Work to do: Scan the data below for the string "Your". Copy every line where it appears.

** begin **

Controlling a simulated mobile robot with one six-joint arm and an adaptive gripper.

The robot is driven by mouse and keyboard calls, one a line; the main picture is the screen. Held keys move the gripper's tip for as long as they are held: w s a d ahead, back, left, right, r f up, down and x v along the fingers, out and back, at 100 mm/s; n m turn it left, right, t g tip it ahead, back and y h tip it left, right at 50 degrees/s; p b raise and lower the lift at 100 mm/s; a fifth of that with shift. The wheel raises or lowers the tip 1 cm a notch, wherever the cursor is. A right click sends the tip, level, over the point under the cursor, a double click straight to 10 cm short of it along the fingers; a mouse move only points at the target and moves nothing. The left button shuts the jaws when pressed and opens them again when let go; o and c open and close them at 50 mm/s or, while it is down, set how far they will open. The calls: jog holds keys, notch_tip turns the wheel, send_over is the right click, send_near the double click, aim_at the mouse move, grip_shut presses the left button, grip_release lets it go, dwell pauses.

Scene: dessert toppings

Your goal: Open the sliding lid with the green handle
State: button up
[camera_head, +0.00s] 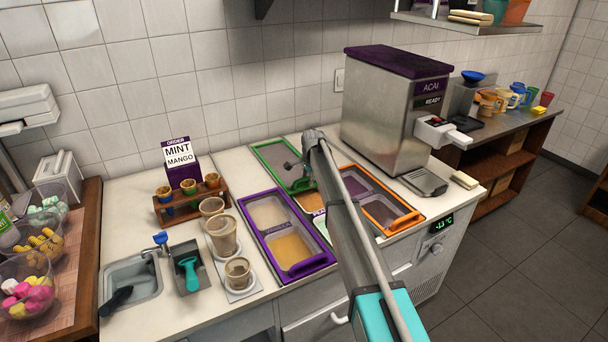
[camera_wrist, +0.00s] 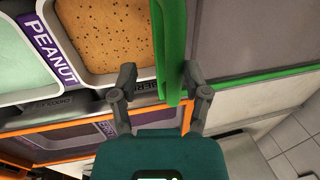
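The lid with the green handle is a grey panel in a green frame, seen in the head view (camera_head: 275,158) and at the upper right of the wrist view (camera_wrist: 245,38). Its green handle (camera_wrist: 172,45) runs down the middle of the wrist view. My gripper (camera_head: 303,178) is over the handle end of this lid. In the wrist view my gripper (camera_wrist: 159,82) has its two fingers apart, with the handle's lower end between them, close to the right finger. I cannot tell whether that finger touches it. A tan speckled topping (camera_wrist: 105,38) beside the handle is uncovered.
A purple-framed bin (camera_head: 253,242) lies left of my arm and an orange-framed bin (camera_head: 398,224) lies right of it. The acai machine (camera_head: 388,110) stands behind at the right. An order sign (camera_head: 180,158) and a cone rack (camera_head: 190,203) stand at the left.

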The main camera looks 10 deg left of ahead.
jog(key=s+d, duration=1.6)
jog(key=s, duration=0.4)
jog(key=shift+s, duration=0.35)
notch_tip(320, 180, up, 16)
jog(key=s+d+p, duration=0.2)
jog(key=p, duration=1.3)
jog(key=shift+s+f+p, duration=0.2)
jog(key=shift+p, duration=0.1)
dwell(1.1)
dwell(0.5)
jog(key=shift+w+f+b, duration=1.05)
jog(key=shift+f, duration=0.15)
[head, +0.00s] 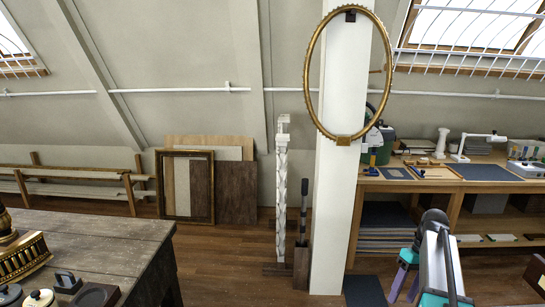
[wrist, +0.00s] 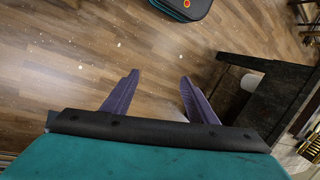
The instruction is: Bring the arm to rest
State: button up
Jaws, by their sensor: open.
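My gripper (wrist: 160,77) is open in the wrist view, its two purple fingers apart with nothing between them. Bare wooden floor (wrist: 135,50) shows beyond the fingertips. In the head view my arm is folded at the lower right, with purple and teal parts of the gripper (head: 402,281) partly hidden beside the dark and grey arm link. The gripper hangs in front of the low workbench (head: 450,186) and touches nothing that I can see.
A white post (head: 341,200) with an oval gilt frame (head: 312,100) stands left of the arm. A worn dark table (head: 120,235) with a gilt base (head: 22,258) is at the lower left. Framed panels (head: 187,218) lean on the wall. The floor (head: 225,270) between is clear.

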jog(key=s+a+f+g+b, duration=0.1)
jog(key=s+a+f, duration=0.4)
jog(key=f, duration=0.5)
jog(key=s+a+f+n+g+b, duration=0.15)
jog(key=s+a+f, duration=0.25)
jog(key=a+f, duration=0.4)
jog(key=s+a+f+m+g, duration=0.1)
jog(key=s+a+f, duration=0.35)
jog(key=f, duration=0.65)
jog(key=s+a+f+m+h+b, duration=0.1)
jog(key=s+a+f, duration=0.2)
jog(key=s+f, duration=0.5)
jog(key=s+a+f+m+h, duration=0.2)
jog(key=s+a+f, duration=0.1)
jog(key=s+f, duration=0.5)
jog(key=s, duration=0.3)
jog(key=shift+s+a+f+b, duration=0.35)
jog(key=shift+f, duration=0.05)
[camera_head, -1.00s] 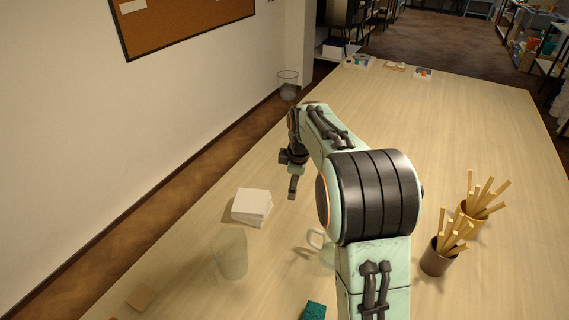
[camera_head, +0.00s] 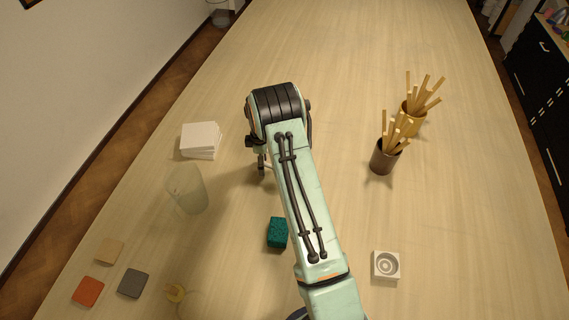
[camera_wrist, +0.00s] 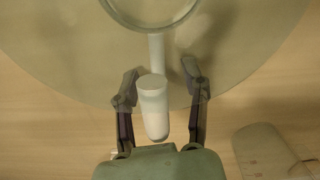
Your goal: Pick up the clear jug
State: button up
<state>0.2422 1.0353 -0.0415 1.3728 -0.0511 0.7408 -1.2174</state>
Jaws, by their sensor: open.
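The clear jug (camera_wrist: 235,65) fills the upper part of the wrist view, seen from above as a wide see-through round with a ring. Its pale handle (camera_wrist: 153,108) points down toward my gripper (camera_wrist: 160,92). My gripper is open, with one finger on each side of the handle; I see a gap on both sides. In the head view my gripper (camera_head: 263,165) is at the left of my arm, and the arm hides most or all of the jug.
A clear beaker (camera_head: 187,190) stands close by on the left, and white tiles (camera_head: 200,140) lie behind it. A teal sponge (camera_head: 277,232) is near my arm. Two stick-filled cups (camera_head: 384,158) (camera_head: 411,122) and a white block (camera_head: 386,265) are at the right. The far table is clear.

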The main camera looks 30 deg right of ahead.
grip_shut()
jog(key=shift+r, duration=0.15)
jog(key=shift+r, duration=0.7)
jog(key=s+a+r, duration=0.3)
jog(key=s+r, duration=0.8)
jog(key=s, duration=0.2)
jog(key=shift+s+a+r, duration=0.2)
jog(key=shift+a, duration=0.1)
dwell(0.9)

** end **

Task solution:
Your goal: Open the sliding lid with the green handle
Your goal: Pick up the clear jug

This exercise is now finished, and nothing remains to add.